Dubai: When a cricketing sensation from Down Under decides to act in a rom-com with an Indian flavour, what do you think would be his biggest challenge?

“The awkward scenes with a lot of kissing,” says Brett Lee or Binga, the former Australian fast bowler on a visit to Dubai this week to promote his upcoming film Unindian.

“But it was shot and done in a very tasteful way, it was not in your face. When I watched the film entirely for the first time, I was with my wife holding her hand and with my mom and dad; they were all laughing and I was thinking ‘Okay, I am still married and this is good’,” he adds candidly.

Starring opposite Tannishtha Chatterjee in the $5 million, 106-minute UnIndian due to be released in Dubai on August 18, Binga sure knows how to stir up the excitement. The film also features well-known Indian actors Supriya Pathak, Akash Khurana and Gulshan Grover.

Lead role

Asked how he landed the lead role of the affable youth Will, he points to producer-director Anupam Sharma (also visiting) with whom he has worked in commercials in the past. He lets on that he must have received at least 50 scripts from Bollywood but what made him take the plunge with Unindian was the trust he enjoyed with Sharma as also the script and the story behind it.

The film revolves around the romance between Will, an Australian teacher with international students in Sydney, and an Indian girl Meera whom he happens to meet at a Holi celebration he attends with an Indian friend. The title, explains Binga, derives from Meera’s character and “the fact that she fell in love with a ferangi (foreigner) who is not part of her culture. The overriding message is that love has no boundaries.”

On his part, Sharma says the film was tailored for Binga. “We did the script with Brett, the loveable Australian, in mind,” he says, adding how a remark by the cricketer that he would never walk into the field “unprepared” had reassured him of his sense of commitment.

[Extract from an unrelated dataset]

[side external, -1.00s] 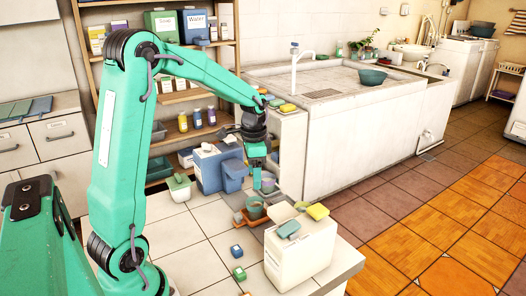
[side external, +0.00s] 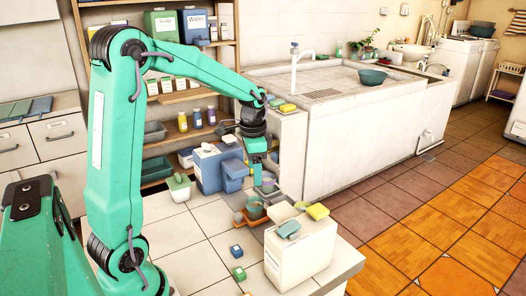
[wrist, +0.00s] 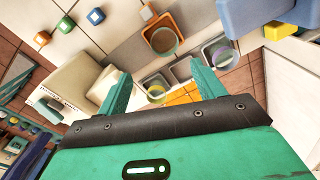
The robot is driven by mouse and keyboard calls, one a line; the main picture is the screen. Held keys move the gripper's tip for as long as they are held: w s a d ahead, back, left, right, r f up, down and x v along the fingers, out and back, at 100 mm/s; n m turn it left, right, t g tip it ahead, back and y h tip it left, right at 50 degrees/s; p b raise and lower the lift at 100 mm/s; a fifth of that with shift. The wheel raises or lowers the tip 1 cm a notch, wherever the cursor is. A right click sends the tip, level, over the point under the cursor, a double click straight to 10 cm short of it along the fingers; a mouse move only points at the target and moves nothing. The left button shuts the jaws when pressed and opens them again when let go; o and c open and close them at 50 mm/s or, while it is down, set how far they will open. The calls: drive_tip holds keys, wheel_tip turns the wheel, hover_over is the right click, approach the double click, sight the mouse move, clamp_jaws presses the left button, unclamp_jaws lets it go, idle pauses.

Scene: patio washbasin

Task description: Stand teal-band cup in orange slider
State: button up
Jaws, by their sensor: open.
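A greenish-teal cup (side external: 254,208) stands upright in the orange slider (side external: 240,217) on the tiled counter. In the wrist view the cup (wrist: 163,40) shows from above, inside the orange slider (wrist: 148,15). My gripper (side external: 265,174) is above and behind this cup, pointing down and apart from it. In the wrist view my gripper (wrist: 162,82) has its fingers spread with nothing held. A second cup (wrist: 155,89), with a yellow-green and purplish rim, sits in a grey holder below and between the fingers. The band colours are too small to tell surely.
A blue-grey box (side external: 212,168) is on the left. Small blue and green blocks (side external: 237,250) lie nearby. Another grey holder (wrist: 215,50) is beside the slider.

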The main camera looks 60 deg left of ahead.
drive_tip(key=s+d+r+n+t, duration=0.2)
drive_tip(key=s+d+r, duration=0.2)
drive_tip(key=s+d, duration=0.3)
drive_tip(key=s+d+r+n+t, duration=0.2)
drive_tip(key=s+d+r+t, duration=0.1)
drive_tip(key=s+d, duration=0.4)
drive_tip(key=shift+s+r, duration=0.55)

Sharma says he was convinced Binga, a “consummate professional”, would apply the same exacting standards of play to acting for which he had an “element of hunger”. It was just a question of the ace cricketer, also a talented singer, to don the garb of a performer-actor.

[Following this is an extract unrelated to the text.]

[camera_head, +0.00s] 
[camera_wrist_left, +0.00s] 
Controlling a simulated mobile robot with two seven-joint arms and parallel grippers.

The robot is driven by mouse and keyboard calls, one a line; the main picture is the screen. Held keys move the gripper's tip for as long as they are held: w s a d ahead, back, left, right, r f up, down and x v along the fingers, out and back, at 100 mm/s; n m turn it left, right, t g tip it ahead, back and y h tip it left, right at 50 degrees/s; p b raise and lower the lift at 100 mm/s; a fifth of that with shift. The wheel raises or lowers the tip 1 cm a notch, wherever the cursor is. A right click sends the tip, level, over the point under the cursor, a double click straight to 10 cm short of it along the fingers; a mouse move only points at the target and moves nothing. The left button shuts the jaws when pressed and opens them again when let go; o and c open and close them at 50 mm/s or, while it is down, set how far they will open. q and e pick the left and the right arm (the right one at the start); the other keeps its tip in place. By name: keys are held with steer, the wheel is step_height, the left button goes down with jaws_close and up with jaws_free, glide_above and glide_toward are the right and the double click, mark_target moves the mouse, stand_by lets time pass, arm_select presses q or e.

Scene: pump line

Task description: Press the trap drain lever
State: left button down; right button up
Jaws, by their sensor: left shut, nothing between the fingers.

No stranger to Bollywood and all things Indian, Binga made a cameo in the film Victory and also appeared in the music video for Asha Bhosle’s single You’re the One in 2006. The single went to top the Indian music charts. In 2011, he launched Mewsic, a music centre in Mumbai, to reach out to disadvantaged kids.

Musical treat

Binga’s immense musical talent is there for all to see in Unindian too with the treat In My Shoes which he wrote and recorded with his music partner. The rest of the film’s music has been scored by Salim Sulaiman and Amanda Brown from Australia.

Although Binga’s dialogues in the film are in English, some of his “impromptu” one-liners in Hindi during the rehearsals have made it to the script – like “Shukriya Bhai (thank you brother).”

He says the special bonding among the crew members is what ensured that the filming process was smooth. So were there no conflicts at all? “None, except on the issue of whether we should have butter chicken or rogan gosht (mutton curry),” recalls Binga, adding he is now ready for his next film.

Clearly, “the actor-lion has tasted the blood”, as Sharma put it.